Pemimpin itu adalah dia yang ketika tahu ada sepasang suami istri yang diancam penjara hanya karena menikah menurut keyakinannya, tanpa mempedulikan kedudukan dan kehormatannya, dia datang sekedar untuk membelanya. Sehingga, pasangan itu tidak mampu berkata-kata karena saking terharu dan bahagianya.
Pemimpin itu adalah dia yang ketika ada satu etnis yang sekedar merayakan hari besarnya saja diancam dengan senjata dan penjara, dia menabrak seluruh tabu sejarah dengan mensahkan agama Khonghucu dan Imlek sebagai hari raya yang bisa dinikmati bersama. Hingga, fotonya kini terpajang di banyak Klenteng, yang dihormati umat Khonghucu sebagai salah satu foto leluhur pelindung.

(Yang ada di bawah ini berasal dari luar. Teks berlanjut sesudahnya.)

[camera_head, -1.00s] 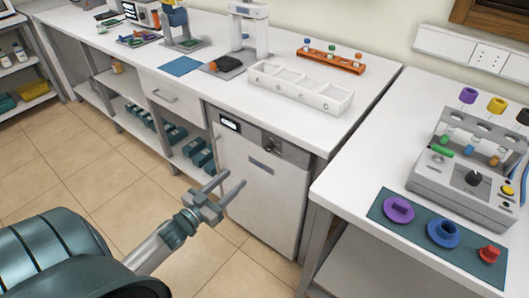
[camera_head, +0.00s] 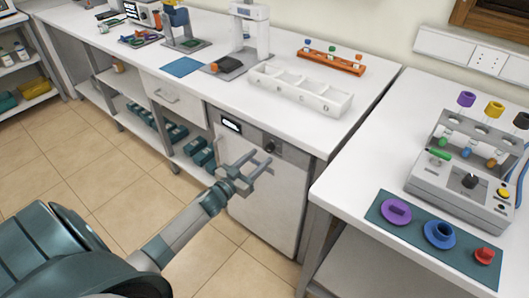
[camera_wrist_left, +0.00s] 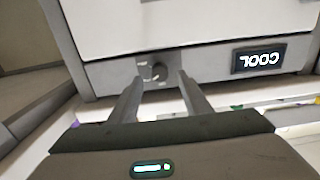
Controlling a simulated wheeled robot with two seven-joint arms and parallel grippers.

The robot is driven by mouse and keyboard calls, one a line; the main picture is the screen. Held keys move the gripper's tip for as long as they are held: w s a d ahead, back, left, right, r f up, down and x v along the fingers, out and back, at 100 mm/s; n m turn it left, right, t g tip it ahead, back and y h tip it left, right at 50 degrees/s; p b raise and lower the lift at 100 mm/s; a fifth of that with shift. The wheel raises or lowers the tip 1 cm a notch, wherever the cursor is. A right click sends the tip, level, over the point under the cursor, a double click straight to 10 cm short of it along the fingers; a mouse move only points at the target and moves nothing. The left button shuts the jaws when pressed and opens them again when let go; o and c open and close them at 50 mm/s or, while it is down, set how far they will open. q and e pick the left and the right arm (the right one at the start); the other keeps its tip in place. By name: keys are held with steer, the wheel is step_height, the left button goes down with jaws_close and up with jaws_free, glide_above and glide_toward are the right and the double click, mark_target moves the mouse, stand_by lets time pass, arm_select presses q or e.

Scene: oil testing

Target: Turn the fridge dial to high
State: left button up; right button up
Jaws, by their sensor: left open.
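The fridge (camera_head: 277,205) is a white-fronted unit under the long counter, with a grey strip along its top. A small dark display (camera_head: 231,126) sits at the strip's left; in the left wrist view the display (camera_wrist_left: 272,58) reads "COOL", upside down. The dark round dial (camera_head: 270,147) is at the strip's right. The dial also shows in the left wrist view (camera_wrist_left: 158,71), ahead of and between my fingertips. My left gripper (camera_head: 262,160) is open and empty, in front of the fridge just below the dial. I cannot tell whether it touches the dial. My right gripper is not in view.
A white divided tray (camera_head: 300,90) and an orange rack (camera_head: 331,62) stand on the counter above. The right-hand table (camera_head: 345,185) juts forward, with a grey device (camera_head: 460,190) and a teal mat (camera_head: 465,258). Floor in front of the fridge is clear.

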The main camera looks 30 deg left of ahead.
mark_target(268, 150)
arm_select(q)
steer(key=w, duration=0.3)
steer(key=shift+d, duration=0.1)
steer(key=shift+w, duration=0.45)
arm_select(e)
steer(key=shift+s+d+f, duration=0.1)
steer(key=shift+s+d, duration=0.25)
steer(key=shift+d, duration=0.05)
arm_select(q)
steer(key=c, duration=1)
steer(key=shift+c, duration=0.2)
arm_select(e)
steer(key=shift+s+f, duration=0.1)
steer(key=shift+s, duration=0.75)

Pemimpin itu adalah dia yang ketika tidak ada satu pun mulut yang berani untuk mengakui dosa-dosa sejarah terkait dengan pembantaian 1965, dia dengan ketulusan seorang penguasa memohon maaf kepada seluruh korban dan menyerukan rekonsiliasi. Sebuah langkah yang terlalu maju karena bahkan sampai kini pun bulan September selalu menjadi bulan pembodohan massal dan adu domba.
Sebagai presiden, tanpa ragu dia mencabut cap Eks Tapol di KTP orang-orang yang dianggap sebagai bagian atau keluarga dari kelompok komunis ’65. Sebuah cap yang menjadi pengabsah bagi rangkaian diskriminasi antar-generasi.
Pemimpin itu adalah dia yang ketika kekuasaan ada di tangannya, dia berikan dadanya untuk menjaga harta rakyatnya dari para perampok yang selama puluhan tahun menggarongnya.
Ketika kekuasaan sahnya hendak direbut para perampok-penyaru-politisi itu, dan rakyatnya datang berduyun-duyun bertekad mati untuknya, dia lambaikan tangannya menyuruh semuanya pulang ke rumah. Karena menurutnya, “Tidak ada jabatan di dunia ini yang harus dipertahankan mati-matian, apalagi sampai menumpahkan darah orang Indonesia.”
Kita belajar keberanian seorang pemimpin dalam meluruskan gerak sejarah itu dari seorang Gus Dur. Kita belajar apa itu kepemimpinan dari seorang pria yang biasa dipanggil Gus Dur. Kita belajar seluruh kemuliaan seorang pemimpin itu dari Gus Dur.
Darinya kita tahu bahwa bukanlah seorang pemimpin, dia yang hanya karena tepukan tangan menjadi mabuk seakan-akan dia adalah nabi akhir zaman. Bukan seorang pemimpin, dia yang memuja nafsunya dengan membiarkan mulut para pengikutnya dipenuhi makian kebencian. Dan, bukan seorang pemimpin, dia yang merasa bahwa dirinya layak diberi persembahan nyawa manusia.
Pemimpin itu mengarahkan, bukan merpati yang meliuk-liuk karenan mabuk tepukan. Pemimpin itu menjadi teladan kemuliaan, bukan malah turut mendendangkan makian. Pemimpin itu mencegah pertumpahan darah, bukan malah mendorong pengikutnya untuk meregang nyawa.